Nocky Djedanoum n’a pu les faire fléchir qu’en
leur disant, à la fois amical et sérieux : "Je
revendique en tant qu’Africain le droit d’aller où je
veux au Rwanda et vous, vous n’avez d’autre choix
que de l’accepter". Après les explications
nécessaires, tout est rentré dans l’ordre.
Koulsy Lamko et Nocky Djedanoum du Tchad, Monique Ilboudo du
Burkina Faso, Meja Mwangi du Kenya, Véronique Tadjo
de Côte d’Ivoire, Abdou Rahman Waberi de Djibouti,
Tierno Monenembo de Guinée, Jean-Marie Vianney Rurangwa
et Venuste Kayimahe tous deux du Rwanda et moi-même du
Sénégal, avons séjourné au Rwanda
en juillet et août 1998. A cette occasion nous avons
visité les sites du Mémorial du Génocide,
discuté avec des Ong comme Avocats sans Frontières
ou le Collectif Pro’Femmes, rencontré l'Association
des journalistes et des écrivains et les animateurs
de la Polyclinique de l’Espoir qui s’occupe des
orphelins et des femmes violées pendant le génocide.
Nous avons également fait des conférences à l’université de
Butare ainsi que dans les lycées et les écoles
primaires. Nous nous sommes, naturellement, entretenus avec
des rescapés - dont ceux regroupés dans Ibuka
- et avec quelques-uns des cent vingt mille détenus
accusés d’avoir participé aux massacres.
De larges plages du programme étaient réservées à la
mise au point de nos notes et à des démarches
individuelles.
Nos ouvrages ont été présentés au
public rwandais en juin 2000 au cours d’un colloque international à Kigali
et Butare.

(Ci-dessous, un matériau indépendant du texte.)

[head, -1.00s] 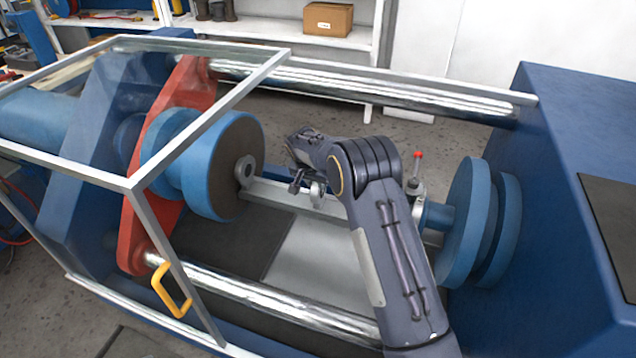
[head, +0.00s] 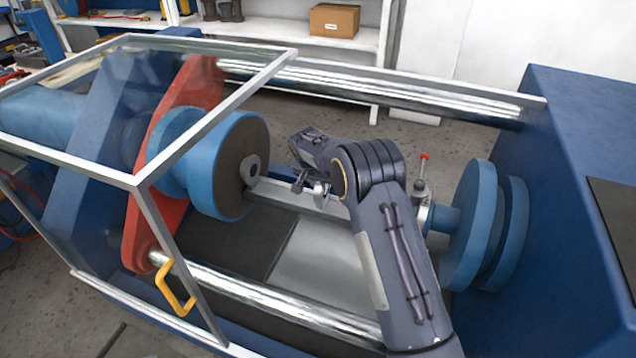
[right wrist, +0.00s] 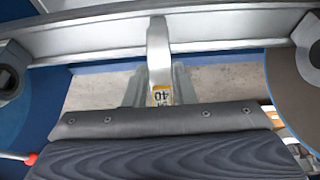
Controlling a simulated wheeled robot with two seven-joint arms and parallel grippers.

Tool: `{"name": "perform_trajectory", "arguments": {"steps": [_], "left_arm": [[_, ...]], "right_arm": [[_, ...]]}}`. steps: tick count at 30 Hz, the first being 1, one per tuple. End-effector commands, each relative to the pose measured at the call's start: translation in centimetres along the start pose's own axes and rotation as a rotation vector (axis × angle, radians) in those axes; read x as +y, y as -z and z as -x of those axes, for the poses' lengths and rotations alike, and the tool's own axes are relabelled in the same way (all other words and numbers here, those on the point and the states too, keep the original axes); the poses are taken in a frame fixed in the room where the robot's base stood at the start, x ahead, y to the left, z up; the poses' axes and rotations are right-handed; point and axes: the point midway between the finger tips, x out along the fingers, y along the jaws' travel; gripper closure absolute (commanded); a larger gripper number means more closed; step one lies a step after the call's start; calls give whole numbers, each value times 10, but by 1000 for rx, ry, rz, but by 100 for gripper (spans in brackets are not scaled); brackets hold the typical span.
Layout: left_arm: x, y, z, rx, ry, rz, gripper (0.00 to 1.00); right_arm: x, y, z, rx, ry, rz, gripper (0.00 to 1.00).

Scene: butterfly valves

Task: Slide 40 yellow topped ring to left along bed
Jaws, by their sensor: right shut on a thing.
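The 40 ring (head: 321,195) is a small grey upright piece on the pale bed rail (head: 281,196), between the two blue end discs in the head view. In the right wrist view its yellow label (right wrist: 162,95) reads 40, upside down. My right gripper (head: 300,182) is at the ring from above and is shut on it. Its fingertips are mostly hidden by its own body in the head view. The dark gripper body fills the bottom of the wrist view. My left gripper is not in view.
The left blue disc (head: 215,165) with its brown face and grey hub (head: 251,170) stands left of the ring. A red-topped lever (head: 423,165) and the right blue discs (head: 475,225) stand right. A clear-panelled guard frame (head: 137,182) covers the left end. Chrome bars (head: 270,300) run alongside.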

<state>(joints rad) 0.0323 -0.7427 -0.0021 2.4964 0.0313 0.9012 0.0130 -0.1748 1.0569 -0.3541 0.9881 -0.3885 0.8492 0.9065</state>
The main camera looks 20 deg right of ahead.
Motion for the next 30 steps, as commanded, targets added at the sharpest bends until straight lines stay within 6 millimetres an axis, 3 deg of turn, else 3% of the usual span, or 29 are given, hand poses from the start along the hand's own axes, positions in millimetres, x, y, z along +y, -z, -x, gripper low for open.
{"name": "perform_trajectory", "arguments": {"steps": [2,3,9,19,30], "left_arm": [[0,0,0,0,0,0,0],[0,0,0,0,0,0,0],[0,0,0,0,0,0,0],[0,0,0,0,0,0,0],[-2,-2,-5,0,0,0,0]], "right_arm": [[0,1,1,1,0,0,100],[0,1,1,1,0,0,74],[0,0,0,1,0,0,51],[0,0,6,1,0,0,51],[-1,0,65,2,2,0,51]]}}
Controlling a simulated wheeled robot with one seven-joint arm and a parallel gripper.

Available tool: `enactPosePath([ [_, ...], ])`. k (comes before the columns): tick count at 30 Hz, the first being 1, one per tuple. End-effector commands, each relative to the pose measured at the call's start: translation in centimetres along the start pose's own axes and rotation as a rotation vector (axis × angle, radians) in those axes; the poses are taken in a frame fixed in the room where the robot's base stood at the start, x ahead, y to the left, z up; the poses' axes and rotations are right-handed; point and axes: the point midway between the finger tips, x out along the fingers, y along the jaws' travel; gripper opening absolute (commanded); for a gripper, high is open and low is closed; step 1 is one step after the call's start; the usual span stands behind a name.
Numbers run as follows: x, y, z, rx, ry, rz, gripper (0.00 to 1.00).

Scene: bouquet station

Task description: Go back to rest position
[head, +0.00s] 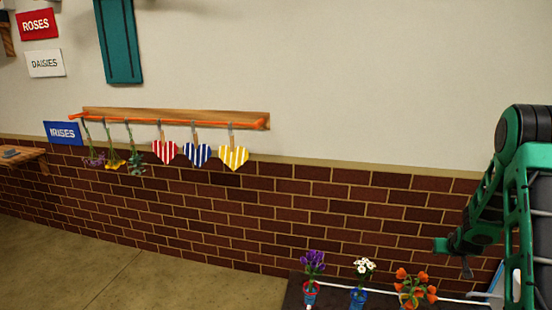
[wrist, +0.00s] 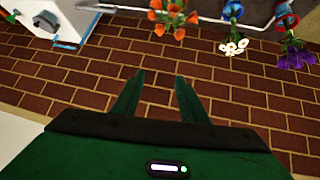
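My gripper (wrist: 158,78) shows in the wrist view with two green fingers spread apart. Nothing is between them; only the brick wall shows behind. In the head view my green arm stands at the right edge, in front of the wall. Its lower end is above and to the right of the orange flowers (head: 414,283). In the wrist view, which is upside down, these orange flowers (wrist: 172,18) are beyond the fingertips and apart from them.
White flowers (head: 363,266) and purple flowers (head: 312,262) stand in pots on a dark surface (head: 291,293). A wall rack (head: 180,116) holds hanging flowers and striped hearts (head: 233,158). A pale box with a knob (wrist: 47,25) is near the pots. The floor at left (head: 130,275) is clear.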

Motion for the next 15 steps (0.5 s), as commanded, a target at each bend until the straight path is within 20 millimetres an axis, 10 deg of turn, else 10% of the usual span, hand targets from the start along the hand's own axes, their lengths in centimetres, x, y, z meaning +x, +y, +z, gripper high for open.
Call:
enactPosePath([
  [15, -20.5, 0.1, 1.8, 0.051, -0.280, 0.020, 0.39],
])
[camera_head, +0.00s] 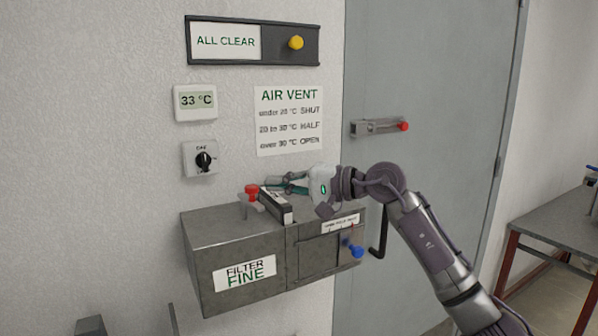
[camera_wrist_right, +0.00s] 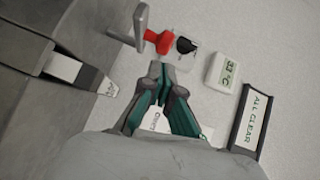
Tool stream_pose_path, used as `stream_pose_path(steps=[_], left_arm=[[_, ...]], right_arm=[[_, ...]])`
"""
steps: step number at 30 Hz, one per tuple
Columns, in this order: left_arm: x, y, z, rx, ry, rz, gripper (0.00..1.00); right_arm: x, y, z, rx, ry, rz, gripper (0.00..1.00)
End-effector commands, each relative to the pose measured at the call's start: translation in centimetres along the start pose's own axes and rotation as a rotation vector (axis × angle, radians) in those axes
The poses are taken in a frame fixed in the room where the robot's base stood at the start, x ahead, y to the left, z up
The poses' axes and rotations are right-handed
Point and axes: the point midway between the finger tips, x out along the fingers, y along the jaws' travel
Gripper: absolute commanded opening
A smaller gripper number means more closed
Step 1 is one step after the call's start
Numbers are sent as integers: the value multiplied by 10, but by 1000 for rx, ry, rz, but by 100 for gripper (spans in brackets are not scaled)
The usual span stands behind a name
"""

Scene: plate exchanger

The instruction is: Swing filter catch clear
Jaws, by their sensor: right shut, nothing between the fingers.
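The filter catch, a grey lever with a red knob (camera_head: 251,190), stands on top of the grey metal filter box (camera_head: 225,235) marked FILTER FINE. In the right wrist view the red knob (camera_wrist_right: 160,40) lies just beyond my fingertips, with the lever to its left. My right gripper (camera_head: 270,183) is shut and empty, to the right of the red knob and above the box; its fingertips also show in the wrist view (camera_wrist_right: 158,74). Whether it touches the knob I cannot tell. A dark filter slab (camera_head: 275,206) sticks up from the box top below the fingers. My left gripper is not in view.
The box front has a panel with a blue knob (camera_head: 355,251). On the wall are a dial switch (camera_head: 203,160), a 33 °C display (camera_head: 196,102), an air vent notice (camera_head: 289,120) and an ALL CLEAR board (camera_head: 226,41). A grey door (camera_head: 440,90) with a red-tipped latch (camera_head: 380,127) stands right.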

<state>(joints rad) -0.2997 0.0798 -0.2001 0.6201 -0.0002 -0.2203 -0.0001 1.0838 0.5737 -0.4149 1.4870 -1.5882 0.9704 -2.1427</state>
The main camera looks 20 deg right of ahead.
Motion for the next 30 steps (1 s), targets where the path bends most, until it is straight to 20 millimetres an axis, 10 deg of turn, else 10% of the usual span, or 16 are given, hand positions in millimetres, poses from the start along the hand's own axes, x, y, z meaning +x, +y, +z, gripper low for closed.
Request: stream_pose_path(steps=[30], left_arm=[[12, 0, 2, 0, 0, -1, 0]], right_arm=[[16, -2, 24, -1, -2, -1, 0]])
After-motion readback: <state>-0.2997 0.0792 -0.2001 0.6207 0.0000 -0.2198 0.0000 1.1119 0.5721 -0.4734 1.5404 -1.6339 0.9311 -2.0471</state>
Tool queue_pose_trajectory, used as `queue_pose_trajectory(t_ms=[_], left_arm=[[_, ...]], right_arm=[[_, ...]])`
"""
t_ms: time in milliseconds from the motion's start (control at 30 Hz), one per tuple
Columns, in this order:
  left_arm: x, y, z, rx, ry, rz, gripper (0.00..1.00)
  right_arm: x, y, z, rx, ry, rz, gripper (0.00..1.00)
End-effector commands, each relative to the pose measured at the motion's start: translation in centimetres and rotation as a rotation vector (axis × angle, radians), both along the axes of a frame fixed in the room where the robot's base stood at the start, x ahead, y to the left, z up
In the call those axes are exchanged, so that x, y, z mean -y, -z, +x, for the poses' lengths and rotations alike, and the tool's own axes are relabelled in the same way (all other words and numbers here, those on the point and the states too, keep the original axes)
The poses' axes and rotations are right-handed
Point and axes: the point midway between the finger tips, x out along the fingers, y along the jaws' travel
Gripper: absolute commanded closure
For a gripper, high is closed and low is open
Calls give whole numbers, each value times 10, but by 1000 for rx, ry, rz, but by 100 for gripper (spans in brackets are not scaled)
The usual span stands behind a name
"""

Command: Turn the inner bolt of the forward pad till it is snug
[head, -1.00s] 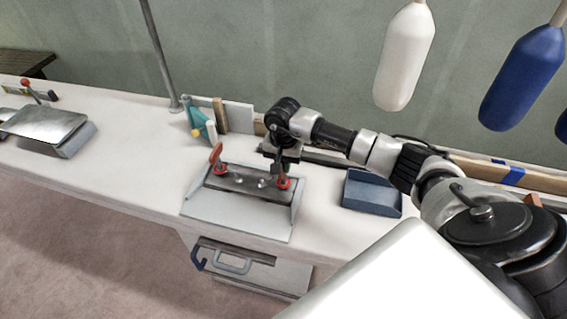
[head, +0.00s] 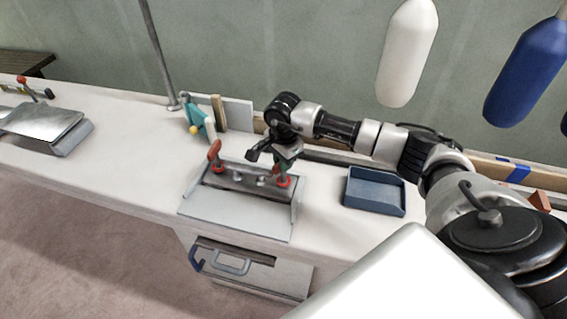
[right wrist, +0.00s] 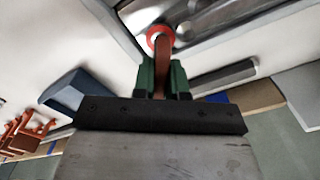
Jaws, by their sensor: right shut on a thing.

Le dramaturge Koulsy Lamko a tiré des textes
un spectacle d’excellente facture, Corps et voix, paroles
rhizomes.
Chemin faisant, d’autres initiatives se sont manifestées
autour du projet, dans de nouveaux champs artistiques. Ainsi
le cinéaste camerounais François Wokouache s’y
est joint de lui-même et en a tiré un film intitulé Nous
ne sommes plus morts et un autre cinéaste, le Sénégalais
Samba Félix Ndiaye, travaille depuis un an à un
ambitieux documentaire sur le même sujet. L’artiste
sud-africain Bruce Clarke est quant à lui en train de
réaliser sur la colline de Nyanza un gigantesque monument
de pierre dédié aux victimes, le Jardin de la Mémoire.
Depuis leur parution à partir de mars 2000, nos textes
font l’objet de restitutions dans les médias ou à l’occasion
de rencontres littéraires en Afrique et en Europe. En
novembre 2000, à Lille, un Salon du livre a été spécialement
consacré par les initiateurs aux œuvres issues de "Rwanda : écrire
par devoir de mémoire".
Une telle initiative pose bien évidemment un certain nombre
de problèmes. Je n’ai pas l’intention de les
occulter.
Le premier de ceux-ci tient à la démarche elle-même.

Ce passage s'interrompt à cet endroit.